Each rule is formatted in the following way:
RuleName:
OtherRule TOKEN AnotherRule { code to run }
| OtherRule { ... }
;
It is similar to an if/else statement that captures all possible expressions beginning with the most specific (ie: an expression with TWO rules matches line 2) to more general (all other single expressions are captured on line 3). When a token matches a rule, the code in the attached code block is run.
The code blocks correspond to instructions on how to treat matching tokens. For example, the grammar should specify what happens when the code contains a class definition, labeled with ‘A’ + ‘CONSTANT’.
...
# Class definition
Class:
A CONSTANT Block { result = ClassNode.new(val[1], val[2]) }
;
...
When the parser catches a class token it will create a new ClassNode with the class name (CONSTANT) and the block as arguments.

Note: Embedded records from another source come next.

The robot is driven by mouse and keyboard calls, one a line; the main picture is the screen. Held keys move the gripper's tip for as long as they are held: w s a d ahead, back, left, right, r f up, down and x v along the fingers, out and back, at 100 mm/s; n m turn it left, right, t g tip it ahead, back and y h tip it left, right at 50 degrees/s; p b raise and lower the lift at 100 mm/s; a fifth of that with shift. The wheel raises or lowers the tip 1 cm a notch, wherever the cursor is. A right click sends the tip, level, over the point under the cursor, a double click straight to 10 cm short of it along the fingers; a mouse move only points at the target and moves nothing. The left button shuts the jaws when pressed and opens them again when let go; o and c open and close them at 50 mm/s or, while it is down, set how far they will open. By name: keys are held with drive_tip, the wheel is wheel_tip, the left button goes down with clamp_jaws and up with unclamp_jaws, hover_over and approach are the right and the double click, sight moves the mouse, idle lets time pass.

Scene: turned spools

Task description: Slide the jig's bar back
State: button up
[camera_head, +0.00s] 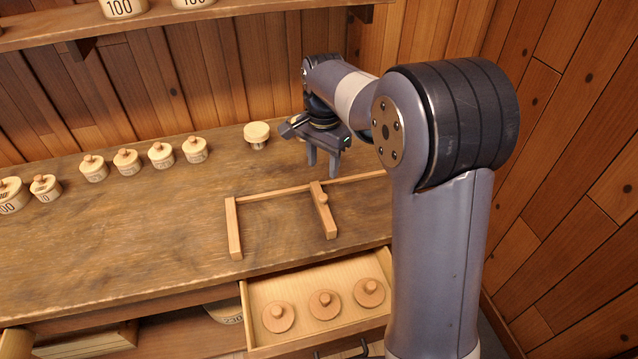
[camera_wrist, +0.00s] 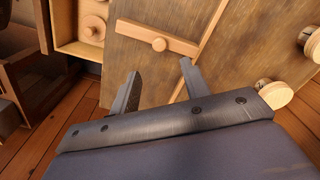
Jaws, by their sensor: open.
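The wooden jig lies on the workbench, with a long thin rail (camera_head: 272,192) and a fixed end piece (camera_head: 234,230) at its left. The jig's bar (camera_head: 325,218) crosses the rail towards the front and carries a small round knob (camera_head: 322,199). In the wrist view the bar (camera_wrist: 130,33) shows with its knob (camera_wrist: 159,44) just beyond my fingertips. My gripper (camera_head: 322,173) is open and empty, fingers pointing down, above the bench by the bar's rear end. Its spread fingers also show in the wrist view (camera_wrist: 159,68), apart from the knob.
An open drawer (camera_head: 255,328) below the bench front holds three knobbed round lids (camera_head: 325,304). Several lidded, numbered pots (camera_head: 127,162) stand along the back left. A pale spool (camera_head: 257,133) stands left of my gripper. The bench left of the jig is clear.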

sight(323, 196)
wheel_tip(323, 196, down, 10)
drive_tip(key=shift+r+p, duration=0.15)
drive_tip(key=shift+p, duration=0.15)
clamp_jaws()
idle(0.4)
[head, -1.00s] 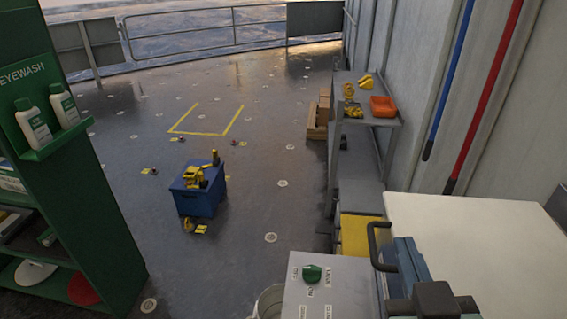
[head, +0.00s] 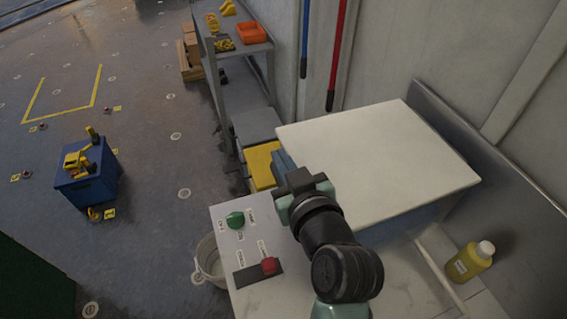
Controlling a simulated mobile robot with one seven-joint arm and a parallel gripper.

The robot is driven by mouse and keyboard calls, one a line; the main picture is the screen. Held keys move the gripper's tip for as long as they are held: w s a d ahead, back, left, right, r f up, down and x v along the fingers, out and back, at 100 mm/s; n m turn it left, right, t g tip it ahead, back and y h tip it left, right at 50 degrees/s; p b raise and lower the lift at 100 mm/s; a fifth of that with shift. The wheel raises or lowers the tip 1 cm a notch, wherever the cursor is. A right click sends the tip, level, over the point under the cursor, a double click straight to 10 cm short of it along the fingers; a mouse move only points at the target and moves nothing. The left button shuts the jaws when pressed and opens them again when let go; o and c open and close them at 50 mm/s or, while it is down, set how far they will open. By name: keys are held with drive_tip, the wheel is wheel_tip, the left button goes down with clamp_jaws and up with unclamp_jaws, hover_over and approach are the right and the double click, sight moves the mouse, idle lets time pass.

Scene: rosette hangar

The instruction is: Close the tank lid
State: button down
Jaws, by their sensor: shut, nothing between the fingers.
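The large cream panel that looks like the tank lid (head: 375,150) is at centre right, over a blue-grey body (head: 405,218) that shows under its near edge. I cannot tell whether it lies flush. My gripper (head: 301,181) is shut and empty at the panel's left edge, in front of it in the picture. I cannot tell whether it touches the panel. The dark handle at that edge is not visible now; my gripper covers that area.
A control box with a green knob (head: 235,219) and a red button (head: 270,265) stands left of my arm. A bucket (head: 209,262) is beside it. A yellow bottle (head: 469,262) stands on the pale worktop at right. A grey bench (head: 240,48) is behind.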

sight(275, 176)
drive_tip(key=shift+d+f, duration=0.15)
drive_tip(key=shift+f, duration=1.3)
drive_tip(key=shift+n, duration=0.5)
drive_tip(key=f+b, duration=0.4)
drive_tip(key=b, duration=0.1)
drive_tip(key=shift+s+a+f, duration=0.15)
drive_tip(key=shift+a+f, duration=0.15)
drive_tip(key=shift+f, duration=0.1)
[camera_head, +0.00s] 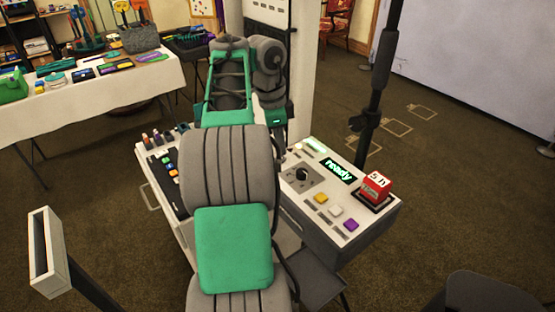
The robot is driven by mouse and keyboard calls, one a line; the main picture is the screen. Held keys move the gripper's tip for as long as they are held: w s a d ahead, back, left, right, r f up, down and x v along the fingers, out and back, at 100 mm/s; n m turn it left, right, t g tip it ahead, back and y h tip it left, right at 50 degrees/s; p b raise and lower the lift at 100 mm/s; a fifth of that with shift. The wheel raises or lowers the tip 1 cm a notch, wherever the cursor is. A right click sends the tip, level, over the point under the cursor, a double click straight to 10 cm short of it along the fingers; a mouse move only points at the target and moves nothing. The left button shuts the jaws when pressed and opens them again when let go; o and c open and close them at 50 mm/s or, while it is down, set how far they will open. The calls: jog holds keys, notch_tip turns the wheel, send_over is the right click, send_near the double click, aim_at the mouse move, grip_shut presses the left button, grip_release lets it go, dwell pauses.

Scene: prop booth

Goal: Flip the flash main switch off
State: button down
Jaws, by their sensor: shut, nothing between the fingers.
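A white control console (345,250) stands in the middle, with a lit green display (339,171) reading "ready". It carries a black rotary knob (302,174), a lit pale green strip (314,145), yellow, white and purple buttons (335,210), and a red block (376,184) with white markings on a dark base. I cannot tell which control is the flash main switch. My gripper (279,132) is shut and empty near the console's back edge. My arm hides its fingertips and the middle of the console.
A white-covered table (95,95) with props is at the left.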

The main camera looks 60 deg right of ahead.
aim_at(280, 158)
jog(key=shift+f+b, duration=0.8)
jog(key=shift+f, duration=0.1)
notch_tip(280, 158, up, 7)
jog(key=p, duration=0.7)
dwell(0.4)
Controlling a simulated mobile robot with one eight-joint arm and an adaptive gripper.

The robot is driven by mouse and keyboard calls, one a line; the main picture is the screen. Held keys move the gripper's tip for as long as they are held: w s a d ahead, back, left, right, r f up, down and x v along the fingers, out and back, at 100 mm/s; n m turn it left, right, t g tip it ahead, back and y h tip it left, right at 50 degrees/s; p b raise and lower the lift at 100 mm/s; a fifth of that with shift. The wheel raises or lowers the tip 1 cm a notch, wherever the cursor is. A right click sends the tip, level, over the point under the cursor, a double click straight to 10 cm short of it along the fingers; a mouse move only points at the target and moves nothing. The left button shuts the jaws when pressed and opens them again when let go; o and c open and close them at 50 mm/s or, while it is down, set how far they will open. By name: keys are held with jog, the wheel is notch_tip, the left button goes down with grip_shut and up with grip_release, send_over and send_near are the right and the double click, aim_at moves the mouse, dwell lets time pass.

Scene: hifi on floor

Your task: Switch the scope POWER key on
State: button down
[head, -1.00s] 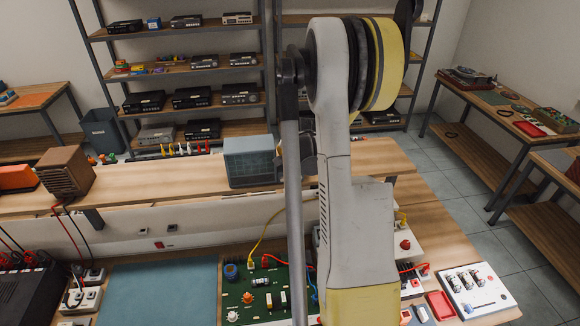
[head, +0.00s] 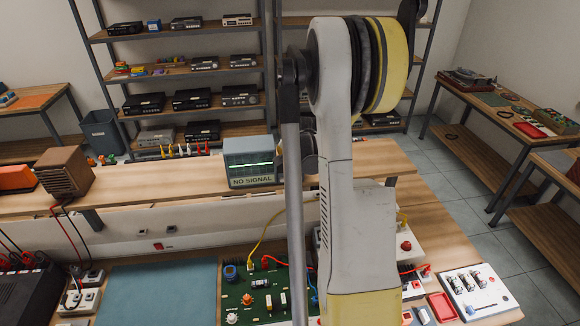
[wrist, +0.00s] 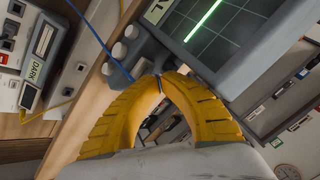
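The scope (head: 228,171) stands on the raised shelf of the bench; its screen is lit with a green trace, and a "NO SIGNAL" label shows below it. In the wrist view the scope (wrist: 281,16) is close and tilted, with the lit screen at upper right and several grey knobs on its panel. My gripper (wrist: 159,78) has yellow fingers whose tips meet beside the lower panel edge, with nothing seen between them. The POWER key cannot be made out; the fingertips may cover it. My arm hides the gripper in the head view.
A blue cable (wrist: 98,38) runs close past my fingers. A green circuit board (head: 262,299) with leads lies on the bench below, beside a blue mat (head: 160,292). A brown speaker box (head: 65,172) stands left of the scope.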

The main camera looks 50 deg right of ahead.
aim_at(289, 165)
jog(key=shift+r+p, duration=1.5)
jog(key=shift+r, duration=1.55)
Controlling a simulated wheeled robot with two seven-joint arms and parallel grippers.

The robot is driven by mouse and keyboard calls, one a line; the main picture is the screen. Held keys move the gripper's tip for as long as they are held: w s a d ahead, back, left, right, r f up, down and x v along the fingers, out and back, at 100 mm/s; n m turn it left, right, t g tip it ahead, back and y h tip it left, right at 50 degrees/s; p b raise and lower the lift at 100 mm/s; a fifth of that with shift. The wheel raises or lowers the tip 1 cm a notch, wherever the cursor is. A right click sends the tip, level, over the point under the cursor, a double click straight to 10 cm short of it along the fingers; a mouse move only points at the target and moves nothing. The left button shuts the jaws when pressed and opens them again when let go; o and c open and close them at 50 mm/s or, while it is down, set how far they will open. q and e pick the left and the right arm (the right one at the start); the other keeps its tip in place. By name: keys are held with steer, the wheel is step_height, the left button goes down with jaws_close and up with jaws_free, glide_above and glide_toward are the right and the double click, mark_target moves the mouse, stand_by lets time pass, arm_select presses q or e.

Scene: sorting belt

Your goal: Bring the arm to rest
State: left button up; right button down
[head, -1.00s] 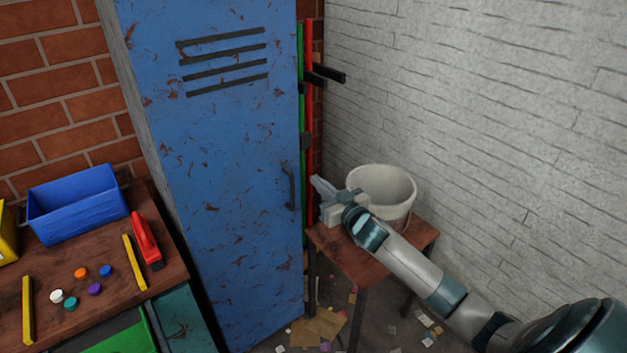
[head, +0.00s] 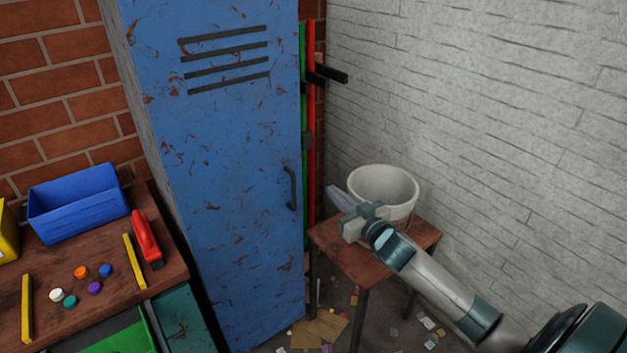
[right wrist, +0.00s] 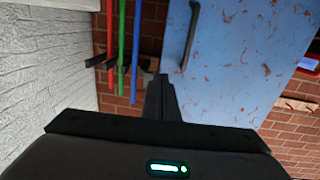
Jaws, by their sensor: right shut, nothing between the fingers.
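My right gripper (head: 341,198) is shut and empty. In the head view it appears in front of the white bucket (head: 402,212) and over the small wooden table (head: 359,263). Its fingers point up and left, toward the blue locker (head: 226,190). In the right wrist view my shut fingers (right wrist: 161,97) show in front of the blue locker door (right wrist: 222,70). I cannot tell whether the gripper touches the bucket. My left gripper is not in view.
A workbench (head: 112,283) at left holds a blue bin (head: 78,210), several coloured caps, yellow strips and a red-handled tool (head: 145,236). Red and green poles (head: 311,150) stand between locker and white brick wall (head: 480,110). Scraps litter the floor (head: 390,330).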

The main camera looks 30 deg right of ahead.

The val[] array refers to the grammar rule [A, CONSTANT, Block].
Some tokens are parsed very close to AS IS:
Literal:
NUMBER { result = LiteralNode.new(val[0]) }
| STRING { result = LiteralNode.new(val[0]) }
| TRUE { result = LiteralNode.new(true) }
| FALSE { result = LiteralNode.new(false) }
| NIL { result = LiteralNode.new(nil) }
;
Each literal triggers the creation of a new LiteralNode with its value as the only argument.
The Nodes are outlined in a Nodes class, where the rules of evaluation are defined.
...
class ClassNode
def initialize(name, body)
@name = name
@body = body
end
def eval(context)
eh_class = CanadianClass.new
context[@name] = eh_class
@body.eval(Context.new(eh_class, eh_class))
eh_class
end
end
...
A ClassNode is initialized with two params (recall from the grammar: ClassNode.new(val[1], val[2])), the class name and its code block. The context is like scope - it can hold modules, classes, methods, attributes, aliases, requires, and includes. Classes, modules, and files are all Contexts (definition from Rdocs). Evaluation of a ClassNode begins by assigning the class to a context and evaluating the code block, which adds more contexts. In this way, a tree structure is formed - an AST - which does all the interpreting work for the new language.
When the grammar and node definitions are complete, RACC will generate a parser:
$ racc -vo parser.rb grammar.y
The parser is a relatively obtuse set of methods and state transition tables, and when you run code through the parser you get an AST that follows the grammar you have defined.
So, now I have a lexer and a parser, but I still can’t run my code. I need to define a runner class that will put all these parts together, but first, I need a break.
Awesome.